Herr Bloching, Sie beraten Unternehmen, wie sie nachhaltig werden. Was sind die häufigsten Bedenken, auf die Sie stoßen?
Es gibt keine grundsätzlichen Bedenken, jedes Unternehmen möchte irgendwie nachhaltig sein. Auf der strategischen Ebene rennt man üblicherweise offene Türen ein. Das Problem fängt erst bei der Umsetzung an, wenn es um die Fragen geht: Was heißt eigentlich Nachhaltigkeit? Was will man damit erreichen? Dann muss man klären, was der Business Case ist – obwohl ich diesen Begriff nicht besonders mag. Der schwierigste Punkt ist dann: Wie setze ich das alles um gegen die Befindlichkeiten in einem Unternehmen, gegen all das Gelernte. Viele Mitarbeiter sagen anfangs leider doch: Nachhaltig können wir gerne sein, aber bitte in einer anderen Abteilung.

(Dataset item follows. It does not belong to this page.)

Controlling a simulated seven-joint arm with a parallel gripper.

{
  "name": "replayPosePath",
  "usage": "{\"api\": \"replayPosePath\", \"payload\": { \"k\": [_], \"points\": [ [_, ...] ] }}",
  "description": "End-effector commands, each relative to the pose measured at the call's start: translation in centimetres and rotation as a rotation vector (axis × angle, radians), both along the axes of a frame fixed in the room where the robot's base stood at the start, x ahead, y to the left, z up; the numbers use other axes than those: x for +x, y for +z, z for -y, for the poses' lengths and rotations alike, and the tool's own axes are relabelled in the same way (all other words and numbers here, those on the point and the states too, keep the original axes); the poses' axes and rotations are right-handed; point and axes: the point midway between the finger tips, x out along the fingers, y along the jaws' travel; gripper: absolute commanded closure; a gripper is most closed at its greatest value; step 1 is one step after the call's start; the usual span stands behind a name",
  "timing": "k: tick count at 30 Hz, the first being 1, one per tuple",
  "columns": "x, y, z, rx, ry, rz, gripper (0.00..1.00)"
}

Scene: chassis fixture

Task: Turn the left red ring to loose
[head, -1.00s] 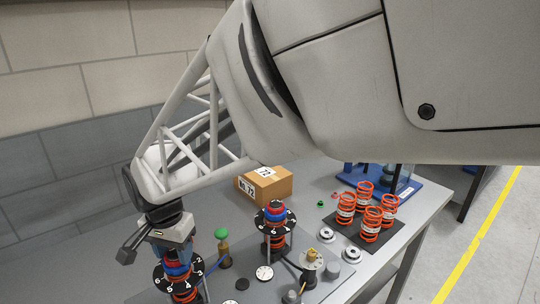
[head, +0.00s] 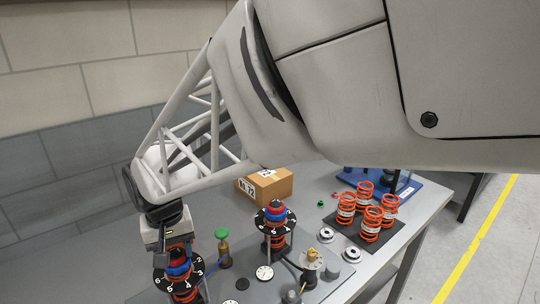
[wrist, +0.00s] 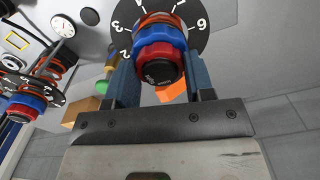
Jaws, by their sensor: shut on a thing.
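The left coilover stands at the lower left of the head view, with a black numbered dial (head: 160,278) around it, a blue ring (head: 179,269) and the left red ring (head: 177,254) above. In the wrist view the left red ring (wrist: 158,50) is between my two blue fingers, below the blue ring (wrist: 160,35) in the picture, with a black cap nearest the camera. My gripper (wrist: 159,66) is shut on the red ring. In the head view my gripper (head: 176,240) comes down from above and partly hides the ring.
A second coilover with its own red ring (head: 275,206) and dial stands to the right. A green-topped bottle (head: 222,246) stands between them. A cardboard box (head: 270,188) is behind, and several orange springs (head: 370,222) stand on a dark mat at right.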

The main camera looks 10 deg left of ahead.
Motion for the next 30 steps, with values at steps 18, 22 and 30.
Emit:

Bezweifeln nicht immer noch viele Unternehmen, dass Nachhaltigkeit ein Geschäftsmodell ist?
Wenn man erklärt, dass Nachhaltigkeit sowohl die langfristige Existenz des Planeten als auch die des eigenen Unternehmens sicherstellt, dann gibt es heute keine grundsätzlichen Bedenken mehr. Wenn Sie allerdings dem üblicherweise hinten rechts in der S-Klasse sitzenden Top-Manager erklären wollen, dass Fahrräder nachhaltiger sind als Autos und er statt Dienstwagen nur noch Fahrräder anschaffen soll, können Sie natürlich nichts erreichen. Aber wenn Sie erklären, wie man Ressourcenschonung mit Geschäftserfolg verbindet, dann kann das sehr wohl funktionieren. Wenn man sich der Sprache bedient, die auch Manager verstehen, würde man zum Beispiel fragen: Ist der Porsche 911 ein nachhaltiges Produkt?
Bei dem hohen Spritverbrauch von Sportwagen wohl kaum.

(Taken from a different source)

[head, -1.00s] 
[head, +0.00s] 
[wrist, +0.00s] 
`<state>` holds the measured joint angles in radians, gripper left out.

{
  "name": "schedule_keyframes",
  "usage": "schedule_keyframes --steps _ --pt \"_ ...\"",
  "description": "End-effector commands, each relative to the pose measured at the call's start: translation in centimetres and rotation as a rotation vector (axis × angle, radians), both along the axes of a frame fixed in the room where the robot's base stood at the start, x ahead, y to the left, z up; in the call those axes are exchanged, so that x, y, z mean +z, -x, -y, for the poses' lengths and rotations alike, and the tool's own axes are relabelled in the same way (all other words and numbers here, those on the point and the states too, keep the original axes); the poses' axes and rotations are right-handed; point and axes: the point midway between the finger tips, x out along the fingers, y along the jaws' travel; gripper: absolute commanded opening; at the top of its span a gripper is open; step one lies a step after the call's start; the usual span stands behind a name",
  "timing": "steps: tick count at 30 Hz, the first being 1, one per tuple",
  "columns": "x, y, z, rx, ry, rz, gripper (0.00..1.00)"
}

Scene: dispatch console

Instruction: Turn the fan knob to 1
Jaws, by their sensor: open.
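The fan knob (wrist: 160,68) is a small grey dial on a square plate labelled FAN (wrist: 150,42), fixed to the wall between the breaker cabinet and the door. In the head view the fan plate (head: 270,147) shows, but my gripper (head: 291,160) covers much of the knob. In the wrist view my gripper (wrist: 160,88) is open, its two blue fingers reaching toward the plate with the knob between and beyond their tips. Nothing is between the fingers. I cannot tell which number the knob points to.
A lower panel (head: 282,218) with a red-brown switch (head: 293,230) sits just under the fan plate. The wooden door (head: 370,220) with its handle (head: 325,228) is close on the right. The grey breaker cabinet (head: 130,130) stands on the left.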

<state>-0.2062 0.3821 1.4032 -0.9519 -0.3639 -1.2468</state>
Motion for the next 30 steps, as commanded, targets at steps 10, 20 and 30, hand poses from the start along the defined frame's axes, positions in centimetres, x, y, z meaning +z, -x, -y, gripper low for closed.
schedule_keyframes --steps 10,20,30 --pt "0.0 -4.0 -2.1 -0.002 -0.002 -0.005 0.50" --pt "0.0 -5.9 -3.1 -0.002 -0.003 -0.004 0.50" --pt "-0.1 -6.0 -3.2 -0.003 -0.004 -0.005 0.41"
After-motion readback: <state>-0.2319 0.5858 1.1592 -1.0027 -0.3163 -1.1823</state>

Das stimmt möglicherweise für die COââ??â??-Bilanz, aber zumindest in der Produktion ist ein 911er ressourceneffizienter als die Herstellung mehrerer Kleinwagen. Ein Großteil der 911er, die jemals gebaut wurden, fahren nämlich immer noch, man hat also nur einmal die Primärressourcen für die Herstellung verbraucht. Man muss Manager da abholen, wo sie sind. Der Begriff Nachhaltigkeit bleibt häufig sehr abstrakt, das haben wir auch bei der Podiumsdiskussion auf der Jahreskonferenz des Rates für Nachhaltige Entwicklung gesehen. Viele Manager sind überhaupt nicht so sozialisiert, dass sie für sich selbst einen nachhaltigen Lebensstil pflegen. Sie sind gewohnt, relativ ressourcenintensiv zu leben und sie denken auch nicht so sehr darüber nach, was das für nachfolgende Generationen bedeutet. Wenn man sie aber fragt „Seid ihr auch gegen die Abholzung der Regenwälder?“, dann sagen sie „Na klar sind wir das“. Dann würde ich Ihnen den Zusammenhang zwischen Viehhaltung und Weideflächen erklären und sagen: Geben Sie Ihrem Kantinenchef einfach etwas mehr Budget für hochwertige vegetarische Gerichte, dann essen Ihre Mitarbeiter automatisch weniger Fleisch. Darum geht es, diese mangelnde Verbindung zwischen dem eigenen Handeln und dem eigentlich guten Willen aufzulösen.
Und wie machen Sie das?
Indem wir uns von der oftmals abstrakten Logik lösen und sagen: Okay, lassen Sie uns doch mal die Handlungsfelder von Nachhaltigkeit durchgehen, und zwar nicht nur durch die ökologischen, sondern auch durch die sozialen. Und dann lassen Sie uns überlegen, ob Sie Ihre Belegschaft in Zeiten des demografischen Wandels so aufgestellt haben, dass durch das Binden erfahrener Arbeitskräfte – auch über das eigentliche Rentenalter hinaus – wichtige Kenntnisse und Ressourcen erhalten bleiben und wie diese weitergegeben werden können. Denken Sie doch einmal darüber nach, welche Vorteile es für den Geschäftserfolg hat, wenn beispielsweise die Generationen über Mentoringprogramme voneinander lernen. Der Effekt sind nämlich unter anderem höhere Produktivität und weniger Fehler sowohl bei den jüngeren als auch den älteren Mitarbeitern. So zeigen wir einen Business Case für dieses Maßnahmenbündel.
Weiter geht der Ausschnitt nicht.